In the data below, restate exactly the lines from the one with "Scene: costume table" to the final line, both included, but not the pictures.
------ Recorded data
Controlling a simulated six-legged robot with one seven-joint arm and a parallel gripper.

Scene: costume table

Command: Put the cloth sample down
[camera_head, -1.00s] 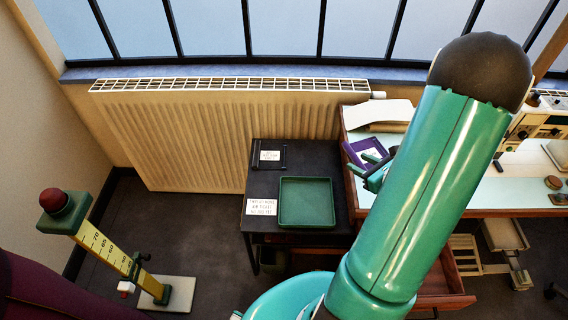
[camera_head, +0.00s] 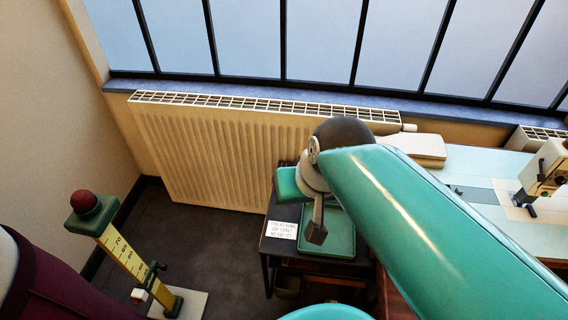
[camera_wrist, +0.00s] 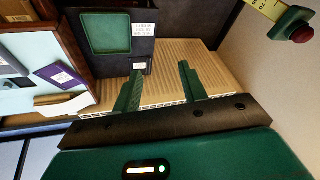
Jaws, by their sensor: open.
------------
* The completed task:
Scene: costume table

Command: Put the cloth sample down
[camera_head, -1.00s] 
[camera_head, +0.00s] 
[camera_wrist, +0.00s] 
Jaws, by their sensor: open.

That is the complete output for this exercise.